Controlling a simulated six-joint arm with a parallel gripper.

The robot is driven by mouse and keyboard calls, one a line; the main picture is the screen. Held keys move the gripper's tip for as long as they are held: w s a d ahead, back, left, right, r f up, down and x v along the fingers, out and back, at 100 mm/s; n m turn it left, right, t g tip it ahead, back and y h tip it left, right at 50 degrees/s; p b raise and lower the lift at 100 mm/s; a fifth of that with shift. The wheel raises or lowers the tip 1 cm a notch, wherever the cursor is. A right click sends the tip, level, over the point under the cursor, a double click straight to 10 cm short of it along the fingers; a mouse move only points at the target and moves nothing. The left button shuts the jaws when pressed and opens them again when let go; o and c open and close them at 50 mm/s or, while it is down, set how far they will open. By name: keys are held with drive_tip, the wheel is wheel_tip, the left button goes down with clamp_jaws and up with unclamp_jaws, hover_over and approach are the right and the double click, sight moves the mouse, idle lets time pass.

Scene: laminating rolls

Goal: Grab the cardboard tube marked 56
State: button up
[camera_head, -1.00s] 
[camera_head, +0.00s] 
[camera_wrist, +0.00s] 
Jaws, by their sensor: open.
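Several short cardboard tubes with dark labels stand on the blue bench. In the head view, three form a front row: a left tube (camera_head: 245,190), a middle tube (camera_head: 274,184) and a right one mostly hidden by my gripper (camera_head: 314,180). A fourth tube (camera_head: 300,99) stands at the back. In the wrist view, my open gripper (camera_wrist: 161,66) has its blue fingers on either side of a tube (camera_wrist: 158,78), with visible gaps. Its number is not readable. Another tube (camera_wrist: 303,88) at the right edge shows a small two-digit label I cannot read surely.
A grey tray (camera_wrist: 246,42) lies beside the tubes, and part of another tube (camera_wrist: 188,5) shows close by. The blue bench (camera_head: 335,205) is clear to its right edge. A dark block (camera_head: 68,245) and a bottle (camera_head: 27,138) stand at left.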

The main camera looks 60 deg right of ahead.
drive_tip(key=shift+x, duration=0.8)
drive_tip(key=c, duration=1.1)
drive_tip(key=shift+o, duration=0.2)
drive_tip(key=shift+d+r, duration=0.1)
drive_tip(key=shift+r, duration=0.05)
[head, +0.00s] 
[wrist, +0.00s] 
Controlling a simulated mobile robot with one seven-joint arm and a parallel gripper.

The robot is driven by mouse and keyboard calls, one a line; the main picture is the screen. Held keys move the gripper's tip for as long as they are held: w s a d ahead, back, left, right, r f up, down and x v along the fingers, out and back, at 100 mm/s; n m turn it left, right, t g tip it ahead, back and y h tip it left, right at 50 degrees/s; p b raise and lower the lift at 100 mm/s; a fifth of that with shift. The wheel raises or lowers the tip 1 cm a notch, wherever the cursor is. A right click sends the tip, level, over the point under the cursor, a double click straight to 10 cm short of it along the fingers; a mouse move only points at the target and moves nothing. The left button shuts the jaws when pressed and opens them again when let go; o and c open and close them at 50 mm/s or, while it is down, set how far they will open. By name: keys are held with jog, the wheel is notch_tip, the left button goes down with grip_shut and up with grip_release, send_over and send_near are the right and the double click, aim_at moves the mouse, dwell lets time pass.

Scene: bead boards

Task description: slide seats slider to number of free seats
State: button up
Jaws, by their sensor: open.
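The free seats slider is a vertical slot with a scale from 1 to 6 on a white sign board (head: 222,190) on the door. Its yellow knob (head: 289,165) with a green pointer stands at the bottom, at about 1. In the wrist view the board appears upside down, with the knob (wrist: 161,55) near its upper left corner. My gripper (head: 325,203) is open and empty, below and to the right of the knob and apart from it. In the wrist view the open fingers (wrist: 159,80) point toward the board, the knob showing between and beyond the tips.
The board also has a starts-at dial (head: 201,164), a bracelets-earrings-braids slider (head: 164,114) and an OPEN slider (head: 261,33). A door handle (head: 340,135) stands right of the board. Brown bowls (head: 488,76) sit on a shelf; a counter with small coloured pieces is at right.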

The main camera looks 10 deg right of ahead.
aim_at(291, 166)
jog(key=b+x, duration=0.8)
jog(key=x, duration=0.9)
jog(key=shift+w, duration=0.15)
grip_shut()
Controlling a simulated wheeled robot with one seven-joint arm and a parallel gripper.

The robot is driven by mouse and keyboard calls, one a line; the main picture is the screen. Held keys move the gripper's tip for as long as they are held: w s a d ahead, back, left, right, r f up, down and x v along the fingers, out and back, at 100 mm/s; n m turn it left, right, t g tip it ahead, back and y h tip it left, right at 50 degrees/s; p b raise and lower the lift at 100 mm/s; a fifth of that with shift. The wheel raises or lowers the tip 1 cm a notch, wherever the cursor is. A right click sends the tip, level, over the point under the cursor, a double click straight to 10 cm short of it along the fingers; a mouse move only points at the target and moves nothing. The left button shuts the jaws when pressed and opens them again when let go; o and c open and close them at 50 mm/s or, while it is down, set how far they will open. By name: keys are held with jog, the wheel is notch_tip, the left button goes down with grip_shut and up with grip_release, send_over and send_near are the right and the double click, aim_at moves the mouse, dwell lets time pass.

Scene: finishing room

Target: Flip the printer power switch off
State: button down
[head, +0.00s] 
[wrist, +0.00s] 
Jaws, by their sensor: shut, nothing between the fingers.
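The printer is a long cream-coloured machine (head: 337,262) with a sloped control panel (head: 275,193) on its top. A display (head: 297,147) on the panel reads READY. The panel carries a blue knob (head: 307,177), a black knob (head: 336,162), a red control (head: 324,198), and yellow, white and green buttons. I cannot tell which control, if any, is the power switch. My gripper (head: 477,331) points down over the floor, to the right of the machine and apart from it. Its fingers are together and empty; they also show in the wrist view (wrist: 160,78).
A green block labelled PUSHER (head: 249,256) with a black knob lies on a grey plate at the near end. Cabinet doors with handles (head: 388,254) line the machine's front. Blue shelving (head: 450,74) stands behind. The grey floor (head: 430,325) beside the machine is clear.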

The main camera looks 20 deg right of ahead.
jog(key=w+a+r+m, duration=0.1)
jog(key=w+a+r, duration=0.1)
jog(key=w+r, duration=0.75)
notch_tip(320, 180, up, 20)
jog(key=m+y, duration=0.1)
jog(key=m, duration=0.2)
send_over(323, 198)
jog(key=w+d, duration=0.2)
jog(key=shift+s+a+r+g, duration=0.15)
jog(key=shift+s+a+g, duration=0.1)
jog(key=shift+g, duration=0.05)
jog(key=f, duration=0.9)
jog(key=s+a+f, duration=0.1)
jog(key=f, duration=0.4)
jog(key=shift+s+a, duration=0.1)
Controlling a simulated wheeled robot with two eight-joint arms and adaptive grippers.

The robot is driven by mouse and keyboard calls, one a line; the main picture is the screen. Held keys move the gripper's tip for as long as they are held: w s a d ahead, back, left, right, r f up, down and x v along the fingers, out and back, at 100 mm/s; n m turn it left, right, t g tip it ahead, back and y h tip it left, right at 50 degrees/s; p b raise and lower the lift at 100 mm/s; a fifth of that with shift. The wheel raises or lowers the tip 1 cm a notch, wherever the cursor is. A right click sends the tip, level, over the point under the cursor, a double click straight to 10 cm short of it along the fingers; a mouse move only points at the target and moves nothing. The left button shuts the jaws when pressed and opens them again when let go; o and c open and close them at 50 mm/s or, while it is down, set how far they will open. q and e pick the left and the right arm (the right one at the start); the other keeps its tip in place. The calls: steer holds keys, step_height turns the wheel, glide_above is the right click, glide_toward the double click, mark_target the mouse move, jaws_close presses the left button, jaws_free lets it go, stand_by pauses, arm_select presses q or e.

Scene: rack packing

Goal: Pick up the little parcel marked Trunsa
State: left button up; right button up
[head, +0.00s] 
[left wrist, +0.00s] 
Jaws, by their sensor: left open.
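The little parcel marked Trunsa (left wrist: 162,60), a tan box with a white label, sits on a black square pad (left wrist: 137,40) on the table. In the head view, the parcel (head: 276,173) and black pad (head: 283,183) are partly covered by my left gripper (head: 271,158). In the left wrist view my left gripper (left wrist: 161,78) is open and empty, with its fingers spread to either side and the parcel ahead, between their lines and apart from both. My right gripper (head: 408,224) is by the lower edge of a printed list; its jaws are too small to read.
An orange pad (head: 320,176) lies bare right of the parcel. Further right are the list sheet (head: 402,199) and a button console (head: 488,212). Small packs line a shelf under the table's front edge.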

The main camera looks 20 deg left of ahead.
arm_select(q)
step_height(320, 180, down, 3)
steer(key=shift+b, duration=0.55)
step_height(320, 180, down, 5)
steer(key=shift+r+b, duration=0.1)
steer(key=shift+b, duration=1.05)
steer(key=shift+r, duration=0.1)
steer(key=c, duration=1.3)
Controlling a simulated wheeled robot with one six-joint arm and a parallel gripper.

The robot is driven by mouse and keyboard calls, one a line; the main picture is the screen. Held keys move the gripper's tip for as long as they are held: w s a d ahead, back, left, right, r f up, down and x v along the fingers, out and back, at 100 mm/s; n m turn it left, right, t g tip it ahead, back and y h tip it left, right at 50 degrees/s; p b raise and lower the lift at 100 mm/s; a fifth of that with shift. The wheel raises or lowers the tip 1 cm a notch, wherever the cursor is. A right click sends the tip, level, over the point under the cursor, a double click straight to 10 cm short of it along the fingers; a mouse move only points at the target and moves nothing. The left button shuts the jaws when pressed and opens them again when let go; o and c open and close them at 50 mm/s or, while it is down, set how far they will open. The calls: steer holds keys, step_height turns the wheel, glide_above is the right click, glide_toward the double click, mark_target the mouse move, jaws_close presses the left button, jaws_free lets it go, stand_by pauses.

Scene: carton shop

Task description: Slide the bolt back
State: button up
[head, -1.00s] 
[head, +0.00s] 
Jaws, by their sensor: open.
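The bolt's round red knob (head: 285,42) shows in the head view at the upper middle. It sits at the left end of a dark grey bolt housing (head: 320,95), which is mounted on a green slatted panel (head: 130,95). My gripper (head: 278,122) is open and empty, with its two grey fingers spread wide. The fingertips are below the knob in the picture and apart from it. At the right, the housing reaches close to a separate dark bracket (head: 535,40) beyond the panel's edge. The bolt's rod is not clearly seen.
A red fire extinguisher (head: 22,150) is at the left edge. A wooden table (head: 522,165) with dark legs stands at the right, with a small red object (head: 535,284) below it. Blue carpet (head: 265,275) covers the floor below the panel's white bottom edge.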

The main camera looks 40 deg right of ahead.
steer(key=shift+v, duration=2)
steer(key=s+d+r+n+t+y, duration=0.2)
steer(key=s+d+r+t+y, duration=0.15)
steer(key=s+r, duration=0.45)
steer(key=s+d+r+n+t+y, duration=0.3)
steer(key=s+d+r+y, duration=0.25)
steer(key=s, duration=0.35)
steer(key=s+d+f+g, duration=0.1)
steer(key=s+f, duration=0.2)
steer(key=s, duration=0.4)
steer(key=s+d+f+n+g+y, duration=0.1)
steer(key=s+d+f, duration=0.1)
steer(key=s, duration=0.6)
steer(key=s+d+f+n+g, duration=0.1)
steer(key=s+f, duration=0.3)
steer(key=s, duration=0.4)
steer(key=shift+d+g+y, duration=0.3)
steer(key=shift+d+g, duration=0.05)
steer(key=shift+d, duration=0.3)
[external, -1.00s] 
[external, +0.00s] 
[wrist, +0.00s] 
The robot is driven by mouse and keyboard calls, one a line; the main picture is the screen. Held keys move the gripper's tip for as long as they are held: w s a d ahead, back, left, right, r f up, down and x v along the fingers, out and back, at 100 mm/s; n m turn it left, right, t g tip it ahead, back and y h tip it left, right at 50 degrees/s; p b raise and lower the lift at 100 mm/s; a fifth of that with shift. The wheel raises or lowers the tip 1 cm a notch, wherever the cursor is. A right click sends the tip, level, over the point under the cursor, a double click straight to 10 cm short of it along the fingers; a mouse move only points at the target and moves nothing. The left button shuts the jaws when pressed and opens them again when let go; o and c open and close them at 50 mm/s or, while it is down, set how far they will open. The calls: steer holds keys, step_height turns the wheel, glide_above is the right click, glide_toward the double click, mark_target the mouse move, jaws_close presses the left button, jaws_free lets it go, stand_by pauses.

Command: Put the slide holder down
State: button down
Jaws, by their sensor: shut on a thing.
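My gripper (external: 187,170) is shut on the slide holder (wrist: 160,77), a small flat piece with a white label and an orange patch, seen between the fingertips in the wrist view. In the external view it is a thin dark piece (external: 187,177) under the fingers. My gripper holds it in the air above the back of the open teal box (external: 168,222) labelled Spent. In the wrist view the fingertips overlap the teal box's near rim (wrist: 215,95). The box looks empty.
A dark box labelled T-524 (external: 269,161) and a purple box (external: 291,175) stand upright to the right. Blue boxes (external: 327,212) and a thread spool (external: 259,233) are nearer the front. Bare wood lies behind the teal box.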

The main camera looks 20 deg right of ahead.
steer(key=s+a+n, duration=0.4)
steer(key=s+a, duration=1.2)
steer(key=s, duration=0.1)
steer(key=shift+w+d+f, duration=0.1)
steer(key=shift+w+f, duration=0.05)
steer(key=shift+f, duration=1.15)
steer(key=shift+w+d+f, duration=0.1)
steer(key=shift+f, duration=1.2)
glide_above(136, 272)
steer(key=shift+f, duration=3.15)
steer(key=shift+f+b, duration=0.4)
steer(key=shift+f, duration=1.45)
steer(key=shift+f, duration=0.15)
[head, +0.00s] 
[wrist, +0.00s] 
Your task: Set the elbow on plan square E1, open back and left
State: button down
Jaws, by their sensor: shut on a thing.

▶ [Job] Pick out every line above that contains the word "wheeled" and copy it.

▶ [Exercise response]
Controlling a simulated wheeled robot with one seven-joint arm and a parallel gripper.
Controlling a simulated wheeled robot with two eight-joint arms and adaptive grippers.
Controlling a simulated wheeled robot with one six-joint arm and a parallel gripper.

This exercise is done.